TASK TO COMPLETE.
Scan the lines below for the word "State". Copy each line you find it in.

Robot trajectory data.
● ● ● ● ● ● ●

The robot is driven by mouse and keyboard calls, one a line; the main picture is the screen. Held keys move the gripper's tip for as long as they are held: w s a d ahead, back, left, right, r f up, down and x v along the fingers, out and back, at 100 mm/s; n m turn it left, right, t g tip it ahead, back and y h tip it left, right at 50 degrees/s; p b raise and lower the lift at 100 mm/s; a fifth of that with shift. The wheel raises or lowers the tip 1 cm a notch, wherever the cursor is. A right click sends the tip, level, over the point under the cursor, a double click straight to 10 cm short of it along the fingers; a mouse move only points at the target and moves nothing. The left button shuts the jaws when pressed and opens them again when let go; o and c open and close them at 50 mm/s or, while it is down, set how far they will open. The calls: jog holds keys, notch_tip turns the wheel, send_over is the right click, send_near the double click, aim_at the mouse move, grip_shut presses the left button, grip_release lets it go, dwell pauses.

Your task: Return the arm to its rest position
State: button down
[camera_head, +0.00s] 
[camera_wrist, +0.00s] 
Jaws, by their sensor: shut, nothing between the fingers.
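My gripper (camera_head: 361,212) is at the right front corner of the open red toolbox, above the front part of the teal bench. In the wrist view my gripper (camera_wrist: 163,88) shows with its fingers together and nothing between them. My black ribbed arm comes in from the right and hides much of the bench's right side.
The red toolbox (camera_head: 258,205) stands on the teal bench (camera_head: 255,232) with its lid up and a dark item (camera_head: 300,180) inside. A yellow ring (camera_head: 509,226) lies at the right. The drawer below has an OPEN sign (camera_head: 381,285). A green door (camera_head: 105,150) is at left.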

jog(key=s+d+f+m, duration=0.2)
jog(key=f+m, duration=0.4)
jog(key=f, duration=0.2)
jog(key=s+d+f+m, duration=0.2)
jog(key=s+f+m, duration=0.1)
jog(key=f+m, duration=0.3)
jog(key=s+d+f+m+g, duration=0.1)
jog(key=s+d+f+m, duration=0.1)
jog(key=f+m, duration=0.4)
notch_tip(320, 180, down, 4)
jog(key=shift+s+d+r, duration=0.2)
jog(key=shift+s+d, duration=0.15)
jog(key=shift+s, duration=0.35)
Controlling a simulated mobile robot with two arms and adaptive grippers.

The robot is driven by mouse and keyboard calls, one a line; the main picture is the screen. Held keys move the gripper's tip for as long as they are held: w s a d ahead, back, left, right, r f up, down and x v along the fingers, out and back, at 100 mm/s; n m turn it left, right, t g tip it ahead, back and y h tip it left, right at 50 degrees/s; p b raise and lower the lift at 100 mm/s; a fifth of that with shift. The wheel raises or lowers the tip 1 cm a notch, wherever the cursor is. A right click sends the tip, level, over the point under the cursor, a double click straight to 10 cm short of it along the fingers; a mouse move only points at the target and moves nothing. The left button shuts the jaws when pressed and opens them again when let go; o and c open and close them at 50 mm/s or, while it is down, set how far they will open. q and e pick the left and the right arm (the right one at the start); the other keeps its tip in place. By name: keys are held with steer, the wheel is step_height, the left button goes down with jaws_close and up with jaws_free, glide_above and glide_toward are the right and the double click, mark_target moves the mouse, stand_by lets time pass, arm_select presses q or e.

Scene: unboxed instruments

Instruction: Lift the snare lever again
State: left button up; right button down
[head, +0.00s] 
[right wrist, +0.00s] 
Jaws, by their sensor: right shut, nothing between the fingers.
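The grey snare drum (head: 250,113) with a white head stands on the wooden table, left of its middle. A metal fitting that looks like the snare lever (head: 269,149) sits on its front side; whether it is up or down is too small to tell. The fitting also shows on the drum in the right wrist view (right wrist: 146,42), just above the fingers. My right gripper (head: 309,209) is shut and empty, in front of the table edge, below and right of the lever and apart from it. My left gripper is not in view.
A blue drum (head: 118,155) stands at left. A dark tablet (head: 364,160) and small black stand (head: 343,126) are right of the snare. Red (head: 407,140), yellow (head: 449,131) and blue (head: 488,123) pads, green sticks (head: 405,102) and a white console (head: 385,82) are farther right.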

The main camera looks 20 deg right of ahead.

● ● ● ● ● ● ●

RESPONSE TO THE TASK.
State: button down
State: left button up; right button down

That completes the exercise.